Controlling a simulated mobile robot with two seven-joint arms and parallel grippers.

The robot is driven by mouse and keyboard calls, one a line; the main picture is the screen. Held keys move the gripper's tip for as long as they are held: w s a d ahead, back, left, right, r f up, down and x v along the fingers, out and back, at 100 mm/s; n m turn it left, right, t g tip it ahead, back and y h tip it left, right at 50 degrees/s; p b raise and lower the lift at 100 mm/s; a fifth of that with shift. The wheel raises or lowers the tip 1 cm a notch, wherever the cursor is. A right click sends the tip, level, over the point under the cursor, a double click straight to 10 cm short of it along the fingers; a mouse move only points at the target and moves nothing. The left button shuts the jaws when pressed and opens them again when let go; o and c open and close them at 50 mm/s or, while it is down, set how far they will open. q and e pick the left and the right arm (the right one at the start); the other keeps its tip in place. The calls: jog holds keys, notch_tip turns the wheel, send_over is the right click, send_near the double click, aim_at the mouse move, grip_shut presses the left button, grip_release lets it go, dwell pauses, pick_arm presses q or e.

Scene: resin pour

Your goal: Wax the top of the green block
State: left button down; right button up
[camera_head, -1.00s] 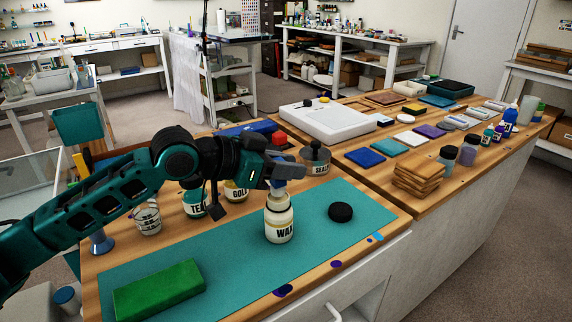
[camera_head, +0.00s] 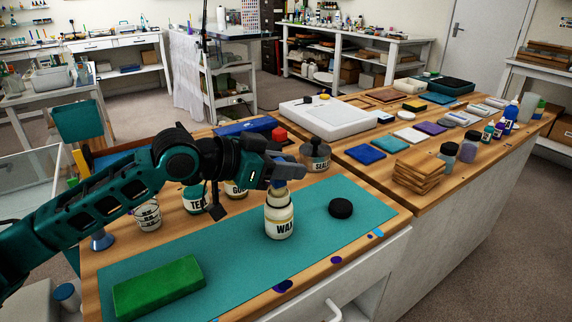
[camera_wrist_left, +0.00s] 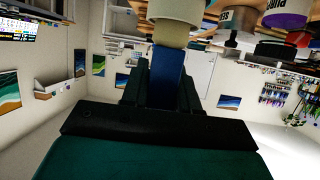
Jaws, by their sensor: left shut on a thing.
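The green block (camera_head: 158,288) lies flat on the front left of the teal mat (camera_head: 225,260). The wax jar (camera_head: 279,216), cream with a "WAX" label, stands upright on the mat. My left gripper (camera_head: 287,174) is right above the jar and shut on a blue-handled tool. The blue handle (camera_wrist_left: 166,72) shows between the fingers in the left wrist view and runs to the mouth of the jar (camera_wrist_left: 172,32). The tool's lower end is hidden in or behind the jar's neck. My right gripper is not in view.
A black round disc (camera_head: 340,208) lies right of the wax jar. Jars labelled teal (camera_head: 196,199), gold and seal (camera_head: 315,156) stand behind. Stacked wooden boards (camera_head: 418,175) are at right. The mat between block and jar is clear.

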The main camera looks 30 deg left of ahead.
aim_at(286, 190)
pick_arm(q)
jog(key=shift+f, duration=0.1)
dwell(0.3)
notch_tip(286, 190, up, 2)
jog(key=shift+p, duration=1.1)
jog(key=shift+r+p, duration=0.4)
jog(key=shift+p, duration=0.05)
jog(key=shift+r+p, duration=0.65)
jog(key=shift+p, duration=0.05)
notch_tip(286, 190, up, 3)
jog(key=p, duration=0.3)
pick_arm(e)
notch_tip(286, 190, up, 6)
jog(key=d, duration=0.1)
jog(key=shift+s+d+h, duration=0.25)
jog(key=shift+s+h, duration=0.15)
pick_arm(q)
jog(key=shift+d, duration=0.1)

Your task:
Pictures excluded, retype exactly the lines running from the one with "Scene: resin pour" through the one with "[camera_wrist_left, +0.00s]". Include both end lines and nothing more.

Full response:
Scene: resin pour

Your goal: Wax the top of the green block
State: left button down; right button up
[camera_head, -1.00s] 
[camera_head, +0.00s] 
[camera_wrist_left, +0.00s] 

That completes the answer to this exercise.